Let us be charitable to the writer here and assume that it is not the van-load of Asian women, but a film about the van-load of Asian women, which may cause offence to those who have a problem with political correctness. (You know the sort: the people who write letters to Any Answers? and the Daily Express saying that it has All Gone Too Far and the Thought Police have taken over and George Orwell warned that this would happen and do you know nobody in Hackney is allowed to eat Milky Bars, and if you do you can be sent to prison for years . . .)

OK. You can kind of, sort of, maybe see what he means; or at least, you can see how the current cultural and political climate has lent his sentence meaning. But the director of the film - Bhaji on the Beach - is Gurinder Chadha; it stars Kim Vithana, Sarita Khajuria and Lalita Ahmed. These are all Asian women. What are you supposed to do, if you're a group of Asian women and you wish to make a film? Hire some male Caucasians to make it for you? And does this mean that we can write off Vikram Seth's A Suitable Boy? The films of Satyajit Ray? The Joy Luck Club?

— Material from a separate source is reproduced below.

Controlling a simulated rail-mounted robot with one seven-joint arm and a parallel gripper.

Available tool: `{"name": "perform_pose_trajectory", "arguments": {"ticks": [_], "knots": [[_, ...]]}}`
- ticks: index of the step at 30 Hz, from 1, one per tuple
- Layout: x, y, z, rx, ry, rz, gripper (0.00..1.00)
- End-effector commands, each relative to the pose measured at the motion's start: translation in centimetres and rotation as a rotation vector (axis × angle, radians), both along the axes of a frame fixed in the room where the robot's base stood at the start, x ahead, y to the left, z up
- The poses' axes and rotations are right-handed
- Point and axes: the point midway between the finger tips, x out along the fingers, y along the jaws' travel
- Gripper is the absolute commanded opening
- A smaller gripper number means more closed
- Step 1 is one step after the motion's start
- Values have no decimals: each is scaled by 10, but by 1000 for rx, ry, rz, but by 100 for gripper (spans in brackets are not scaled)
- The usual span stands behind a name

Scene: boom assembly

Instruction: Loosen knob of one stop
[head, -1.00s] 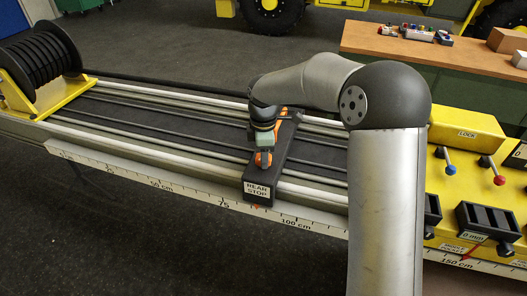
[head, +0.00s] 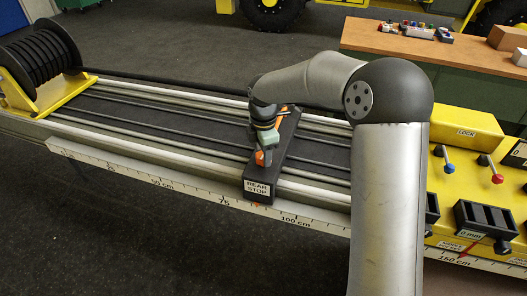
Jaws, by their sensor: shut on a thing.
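The rear stop (head: 258,187) is a dark block lying across the rails, with a white "REAR STOP" label on its near end. An orange knob (head: 261,158) shows on top of the stop, partly covered by my gripper (head: 264,150). My gripper is over the stop, pointing down, and is shut on the knob. The fingertips are small and partly hidden by the wrist. An orange strip also shows along the stop's far part, behind my gripper.
A scale (head: 160,178) runs along the near rail edge. A black reel (head: 40,58) on a yellow stand is at the far left. A yellow block with a blue-tipped lever (head: 448,160) and a red-tipped lever (head: 491,167) stands at right. The rails left of the stop are clear.

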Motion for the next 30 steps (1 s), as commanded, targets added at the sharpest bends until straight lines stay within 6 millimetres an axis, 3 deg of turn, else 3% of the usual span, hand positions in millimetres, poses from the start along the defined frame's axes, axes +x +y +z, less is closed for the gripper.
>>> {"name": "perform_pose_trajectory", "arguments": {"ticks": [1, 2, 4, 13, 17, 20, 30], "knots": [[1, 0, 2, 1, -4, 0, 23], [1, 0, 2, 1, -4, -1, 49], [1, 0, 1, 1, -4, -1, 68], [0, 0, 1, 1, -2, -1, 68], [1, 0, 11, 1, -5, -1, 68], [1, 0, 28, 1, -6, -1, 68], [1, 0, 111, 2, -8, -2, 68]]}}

I don't want to be accused of political correctness myself, but . . . No, sod it. Actually, I don't give two hoots. We have reached the stage where one only has to say, politely, that one disapproves of, for example, the charming contemporary custom of pushing excreta through the letter boxes of Asian families, and otherwise humane people start to sneer about social workers and Guardian readers. Political correctness and postmodernism make uneasy bedfellows; it's hard to be ironic and to have an opinion at the same time.

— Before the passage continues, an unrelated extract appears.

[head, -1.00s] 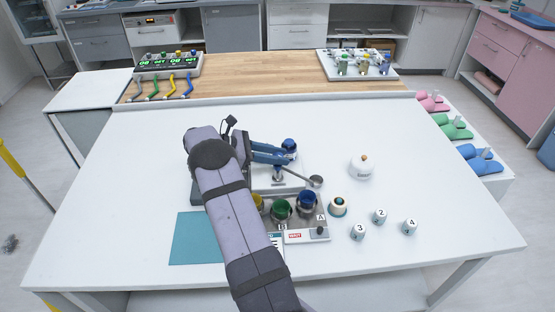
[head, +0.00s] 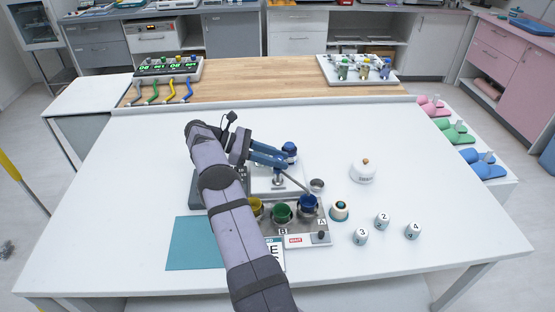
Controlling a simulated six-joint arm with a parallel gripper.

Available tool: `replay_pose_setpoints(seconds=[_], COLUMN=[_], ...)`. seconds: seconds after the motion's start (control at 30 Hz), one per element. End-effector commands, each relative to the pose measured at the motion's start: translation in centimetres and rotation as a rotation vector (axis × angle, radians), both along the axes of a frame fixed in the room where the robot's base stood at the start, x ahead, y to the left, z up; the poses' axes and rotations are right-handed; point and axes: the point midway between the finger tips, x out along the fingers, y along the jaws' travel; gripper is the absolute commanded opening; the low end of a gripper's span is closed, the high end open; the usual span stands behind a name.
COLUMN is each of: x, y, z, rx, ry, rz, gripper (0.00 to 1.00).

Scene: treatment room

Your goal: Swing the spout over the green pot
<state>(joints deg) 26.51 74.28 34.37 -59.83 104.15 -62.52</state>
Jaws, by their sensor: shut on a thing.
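The silver spout (head: 295,181) is a thin rod running right and toward the front from a blue-topped stand (head: 290,147). Its tip lies between a small grey cup (head: 317,185) and the blue pot (head: 308,203), at the blue pot's back edge. The green pot (head: 282,212) is in the middle of the row, left of the blue pot, with the yellow pot (head: 257,207) at the left, partly hidden by my arm. My gripper (head: 286,161) has blue fingers at the spout's inner end, shut on the spout; the exact contact is hidden.
A white lidded jar (head: 362,171), a round button-like item (head: 339,210) and numbered white pieces (head: 382,219) stand to the right. A teal mat (head: 194,244) lies left of my arm. The white table's right side is mostly clear.

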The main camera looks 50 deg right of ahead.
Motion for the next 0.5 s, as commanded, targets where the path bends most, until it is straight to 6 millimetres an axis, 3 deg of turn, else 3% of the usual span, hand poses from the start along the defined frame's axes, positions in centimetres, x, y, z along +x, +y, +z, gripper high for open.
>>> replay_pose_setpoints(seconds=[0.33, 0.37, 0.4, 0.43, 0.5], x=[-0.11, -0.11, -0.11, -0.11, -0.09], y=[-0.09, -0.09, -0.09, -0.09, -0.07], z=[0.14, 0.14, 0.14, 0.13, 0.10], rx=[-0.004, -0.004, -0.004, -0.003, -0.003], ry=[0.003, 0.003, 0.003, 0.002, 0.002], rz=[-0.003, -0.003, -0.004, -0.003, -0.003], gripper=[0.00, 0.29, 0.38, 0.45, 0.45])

It is not as if liberal ideology has wrought much havoc here. In the United States there is some evidence that political correctness has impaired the occasional human life, particularly in academic circles, but in Britain it is hard to see what damage it has done: we came over all hysterical and blew it out of the water even before it got as far as the Atlantic. It is true that those poor Hackney children were tragically denied the chance to see Romeo and Juliet, but at my school we would have chaired the lesbian headmistress round the playground for getting us out of that. (It wasn't even the Shakespeare version. It was a ballet]) It is also true that, in the play Oleanna, currently on in London's West End, a lecturer is unfairly dismissed for sexual harassment six nights a week and twice on Saturdays; but it is, after all, only a play, and an American one at that. And then there was Angus Diggle, the attempted-date-rape lawyer, but it is hard to raise too much masculinist enthusiasm for him. The rest is all apocryphal tabloid-talk about black bin-liners and white coffees.

There was a Jewish kid in my year at school - just one as far as I am aware - a large and somewhat slow-witted boy whose very existence seemed to enrage several of his classmates. 'You're a fucking Jew, Frankie. What are you?' one 11-year-old boy would yell at him day after day; he would accompany the rhetorical question with the occasional cuff around the head for good measure, when he could be bothered. Asians were 'Pakis', and they stank and ate dog food; Afro-Caribbeans were 'coons'; girls 'scrubbers'; we told Irish jokes and Biafran jokes and queer jokes. We were hardly unique or unrepresentative: this was what Britain was like in the late Sixties and early Seventies.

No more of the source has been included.